Outrun Change

We need to learn quickly to keep up with the massive change around us so we don't get run over. We need to outrun change.

OPEC is still in a jam and a few of the reasons why.

14 wells on one pad. That would be 14 of the thousands of reasons OPEC is in distress. Photo by James Ulvog.

The scheduled production cuts from OPEC are nearing the expiration date as oil prices drop further. Why are they in such a difficult position? Photo above illustrates 12 specific things contributing to their discomfort.

Some articles describing their troubles and why the troubles won’t be going away anytime soon:

5/3/17 – Wall Street Journal – Oil Forecast to Fall Sharply if OPEC Doesn’t Extend Production Cuts – Article says the oil market has priced in an extension of the OPEC production cut. If correct, that means oil prices will fall if the production cut is not extended during meetings this month.

Article has a graph showing forecasts from 14 banks of their guesses on oil prices through the end of the year. For 4th quarter, the estimates range from mid-$40s to almost $70, with most of the estimates in the high $50s or very low $60s.

Article speculates that without an extension, price could drop into $40s.

5/5/17 – Bloomberg – OPEC Runs Out of Options as Bid to Boost Oil Price Fizzles – Article says the OPEC producers have kept to their agreed upon production cuts. That pushed prices up for a while but now prices are back to where they were when the cuts were announced.

In the meantime, production quickly increased in the U.S. shale patch, increasing world supplies, and pulling prices down.

Article speculates OPEC has no choice but to continue the current cuts in production. If they open up production, supplies will increase and prices drop further. If they make additional cuts to push prices up, that will encourage more production from shale drillers.

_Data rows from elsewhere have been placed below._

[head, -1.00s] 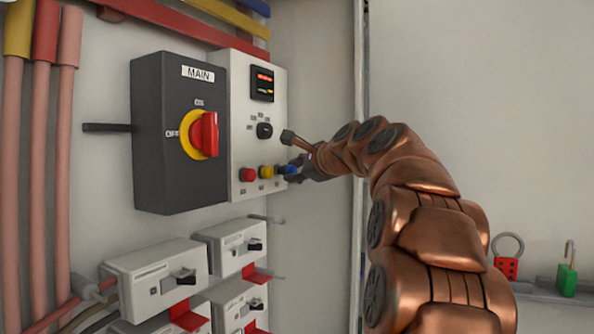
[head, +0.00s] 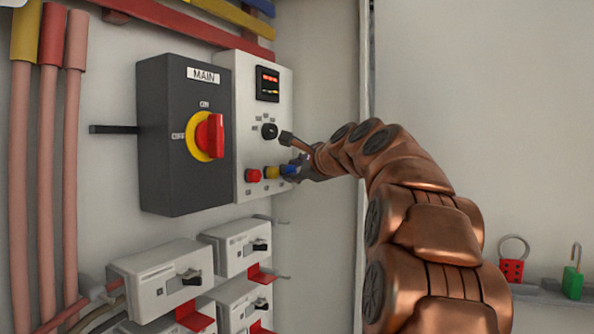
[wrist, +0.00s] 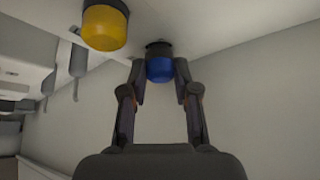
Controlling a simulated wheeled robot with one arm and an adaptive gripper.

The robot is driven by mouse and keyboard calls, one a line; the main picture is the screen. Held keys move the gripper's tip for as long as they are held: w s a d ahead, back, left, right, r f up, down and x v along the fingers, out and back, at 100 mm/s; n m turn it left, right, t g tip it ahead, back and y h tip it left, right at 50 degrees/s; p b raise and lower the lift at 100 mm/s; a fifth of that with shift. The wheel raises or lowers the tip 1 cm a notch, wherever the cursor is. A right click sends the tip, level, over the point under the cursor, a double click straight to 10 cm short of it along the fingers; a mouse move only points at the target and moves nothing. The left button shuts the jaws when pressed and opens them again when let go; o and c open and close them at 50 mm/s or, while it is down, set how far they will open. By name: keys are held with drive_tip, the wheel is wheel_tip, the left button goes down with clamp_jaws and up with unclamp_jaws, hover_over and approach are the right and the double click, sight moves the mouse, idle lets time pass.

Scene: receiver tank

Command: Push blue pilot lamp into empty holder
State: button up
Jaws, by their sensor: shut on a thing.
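The blue pilot lamp (head: 289,170) sits at the right end of a row of lamps on the white control panel (head: 243,110). My gripper (head: 299,168) is shut on it from the right. In the wrist view the blue lamp (wrist: 159,68) is between my two fingertips (wrist: 160,73), its blue cap facing me. A dark ring shows at its back, by the panel face. Whether the lamp is fully seated in the holder cannot be told, as the holder is hidden behind it.
A yellow lamp (head: 271,172) and a red lamp (head: 253,175) are left of the blue one. A dark selector knob (head: 269,131) is above. The MAIN switch box (head: 178,140) stands left, and breakers (head: 235,245) are below. The cabinet edge (head: 366,110) is right of the panel.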

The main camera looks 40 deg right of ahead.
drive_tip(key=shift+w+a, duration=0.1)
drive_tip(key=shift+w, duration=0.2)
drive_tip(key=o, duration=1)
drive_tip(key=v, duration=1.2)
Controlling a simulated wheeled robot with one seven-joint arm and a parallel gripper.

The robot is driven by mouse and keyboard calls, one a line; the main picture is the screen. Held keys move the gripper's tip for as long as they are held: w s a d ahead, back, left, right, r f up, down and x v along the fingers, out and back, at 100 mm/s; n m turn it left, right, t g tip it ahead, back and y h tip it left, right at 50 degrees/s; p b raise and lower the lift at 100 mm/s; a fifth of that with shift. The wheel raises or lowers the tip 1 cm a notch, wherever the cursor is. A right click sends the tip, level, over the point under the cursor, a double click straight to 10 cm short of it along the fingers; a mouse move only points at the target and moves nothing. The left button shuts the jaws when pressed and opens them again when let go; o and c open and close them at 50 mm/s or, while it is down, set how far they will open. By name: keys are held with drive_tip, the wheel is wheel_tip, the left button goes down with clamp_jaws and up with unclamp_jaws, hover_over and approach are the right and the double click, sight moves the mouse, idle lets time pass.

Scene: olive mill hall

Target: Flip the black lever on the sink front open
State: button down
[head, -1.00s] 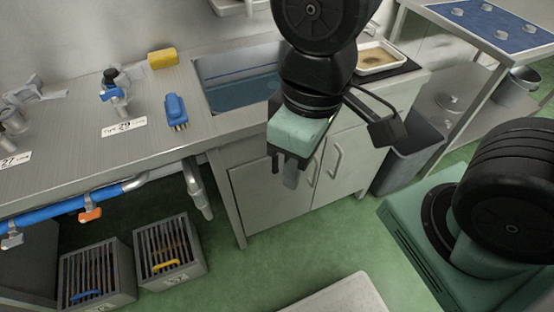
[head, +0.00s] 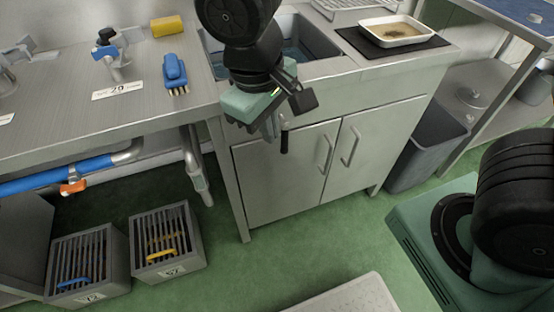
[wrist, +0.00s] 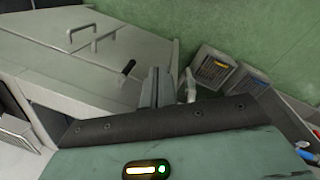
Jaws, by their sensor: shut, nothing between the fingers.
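The black lever (head: 284,142) is on the sink front, near the top of the cabinet above the left door. In the head view its black handle hangs roughly downward. It also shows in the wrist view (wrist: 128,67), left of the fingers. My gripper (head: 268,128) is shut and empty, just left of the lever in the head view, with its fingers pointing down. In the wrist view the shut fingers (wrist: 155,86) are close to the lever, with a small gap showing between them. The lever's mount is partly hidden by my gripper in the head view.
The sink basin (head: 318,38) is above the two-door cabinet (head: 300,178). A dark grey bin (head: 425,150) stands to its right. Two slatted crates (head: 165,243) and a blue pipe (head: 55,178) are at left.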

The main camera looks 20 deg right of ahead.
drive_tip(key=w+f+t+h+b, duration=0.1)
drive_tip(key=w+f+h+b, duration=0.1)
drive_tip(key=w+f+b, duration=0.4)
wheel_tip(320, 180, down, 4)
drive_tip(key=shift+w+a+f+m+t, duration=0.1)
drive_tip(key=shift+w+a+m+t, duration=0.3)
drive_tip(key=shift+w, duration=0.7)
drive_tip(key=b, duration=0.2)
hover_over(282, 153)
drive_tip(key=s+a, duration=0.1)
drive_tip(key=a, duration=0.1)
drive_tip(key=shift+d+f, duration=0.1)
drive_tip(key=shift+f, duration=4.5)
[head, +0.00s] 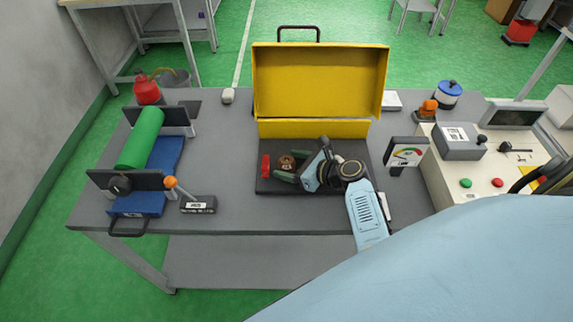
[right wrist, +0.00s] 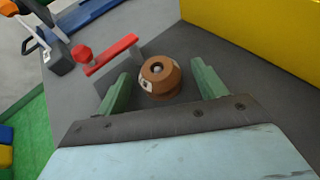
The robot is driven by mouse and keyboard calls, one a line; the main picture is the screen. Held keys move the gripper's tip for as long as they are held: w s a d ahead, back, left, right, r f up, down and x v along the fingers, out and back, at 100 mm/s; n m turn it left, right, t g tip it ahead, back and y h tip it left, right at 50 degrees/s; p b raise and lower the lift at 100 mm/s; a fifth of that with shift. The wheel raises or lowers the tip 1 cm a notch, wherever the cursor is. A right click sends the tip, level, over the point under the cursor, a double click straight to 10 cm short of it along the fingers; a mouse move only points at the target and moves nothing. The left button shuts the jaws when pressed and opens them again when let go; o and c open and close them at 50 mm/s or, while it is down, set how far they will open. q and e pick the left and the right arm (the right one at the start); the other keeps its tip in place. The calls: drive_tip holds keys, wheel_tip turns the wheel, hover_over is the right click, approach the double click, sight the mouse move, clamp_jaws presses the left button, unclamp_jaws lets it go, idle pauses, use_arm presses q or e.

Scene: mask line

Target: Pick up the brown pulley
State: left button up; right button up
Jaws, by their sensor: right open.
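The brown pulley (right wrist: 159,77) is a small round piece with a grey centre. It sits on a dark mat in front of the yellow box. In the head view the pulley (head: 287,163) shows just left of my right gripper (head: 287,172). The right gripper is open, with its green fingers (right wrist: 158,85) on either side of the pulley in the right wrist view. My left gripper does not show in the head view.
A red part (head: 265,167) lies close left of the pulley, on the dark mat (head: 275,187). The open yellow box (head: 318,85) stands behind. A green roll (head: 140,138) is on the left, a control panel (head: 480,184) on the right.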

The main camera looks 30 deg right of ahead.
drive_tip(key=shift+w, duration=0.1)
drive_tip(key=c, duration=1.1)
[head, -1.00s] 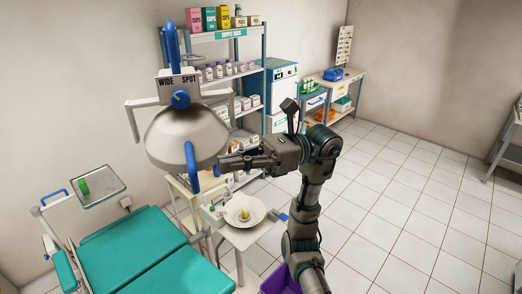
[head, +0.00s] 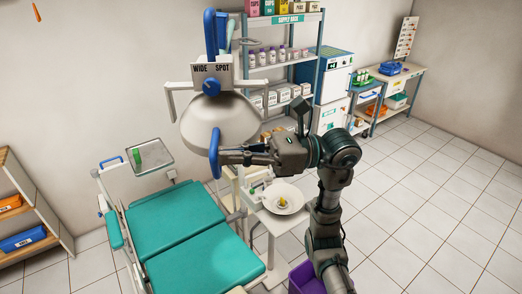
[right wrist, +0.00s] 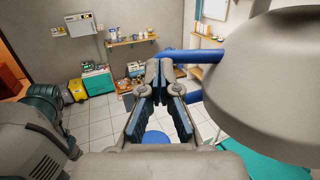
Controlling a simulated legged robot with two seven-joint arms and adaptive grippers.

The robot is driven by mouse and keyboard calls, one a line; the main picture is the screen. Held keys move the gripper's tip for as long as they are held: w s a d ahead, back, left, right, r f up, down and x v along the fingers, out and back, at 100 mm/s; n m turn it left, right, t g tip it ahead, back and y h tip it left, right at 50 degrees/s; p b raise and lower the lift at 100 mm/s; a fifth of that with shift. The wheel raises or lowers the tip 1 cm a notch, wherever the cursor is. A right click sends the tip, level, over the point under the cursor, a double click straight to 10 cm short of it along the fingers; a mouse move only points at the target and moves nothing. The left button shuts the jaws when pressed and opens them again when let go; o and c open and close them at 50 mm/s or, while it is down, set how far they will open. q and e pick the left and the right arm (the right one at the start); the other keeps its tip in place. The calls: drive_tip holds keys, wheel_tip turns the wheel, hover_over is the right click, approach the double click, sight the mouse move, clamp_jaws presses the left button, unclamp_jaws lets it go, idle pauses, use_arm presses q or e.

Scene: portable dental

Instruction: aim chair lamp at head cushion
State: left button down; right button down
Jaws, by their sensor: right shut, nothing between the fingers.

So, article concludes OPEC will have to continue the current production cuts, even knowing it will have no impact on prices or supplies.

Soooo many billion barrel finds….

4/17/17 – The Million Dollar Way – Haynesville USGS released a new assessment of the Bossier and Haynesville formations in the Gulf coast. The assessments are in a range with a mean to provide a point estimate. Here are the means:

  • Bossier:
  • 109 tcf natural gas
  • 3 billion barrels oil
  • 1B barrels NGL
  • Haynesville:
  • 196 tcf natural gas
  • 1B barrels oil
  • 1B barrels NGL

Consider the change from the 2010 assessment for natural gas

  •  2010  – 2017  –   field
  • 9 tcf   – 109 tcf – Bossier
  • 61 tcf – 196 tcf – Haynesville

That would be 4 billion more barrels of oil that wasn’t touchable 1 decade ago.

That would be 305 tcf of natural gas, 4B barrels of oil, and 2 B barrels of NGL that the long discredited Dr King knew did not exist.

I sure do like asking this next question. It never gets old:

What Peak Oil?

More background on our incredibly bright future

5/2/17 – The American Interest – American Oil and Gas Surge to New Highs – US oil production has increased 0.8M bopd in six months, soaring from 8.5M bopd in October to 9.3M bopd today. Staggering.

Article points to USGS estimates that the Permian Basin could have 20 billion with a “b” barrels of oil and 16 trillion cubic feet of natural gas.

4/28/17 – The American Interest – Oil Faces a Looming Supply Problem – The world is really complex. If you hadn’t pondered that lately, consider this article.

The revolution in horizontal drilling and hydraulic fracturing has generated a large increase in supply of oil and gas in the US. So much so that there is an oversupply on the world markets, all because of fracking. That has caused prices to drop.

That is great if you are a consumer. Tougher if you are a producer.

That is good for long-term oil supply. But this is where life gets complicated.

Those low prices have caused the majors to cut back on their huge projects that would otherwise produce large new sources. The volume of oil discoveries was 2.4B barrels during 2016, which is in contrast to an average of 9B barrels a year during the previous 15 years, according to data from EIA.

(What’s that you say? An average of 9 billion barrels of new oil discovered every year? But isn’t it impossible for that to happen because of Peak Oil?)

That means there will be lower supply from conventional sources down the road. The complexities: Can shale make up the difference? Can conventional sources get geared up?

My little brain can barely understand the questions, let alone have any clue to any answers.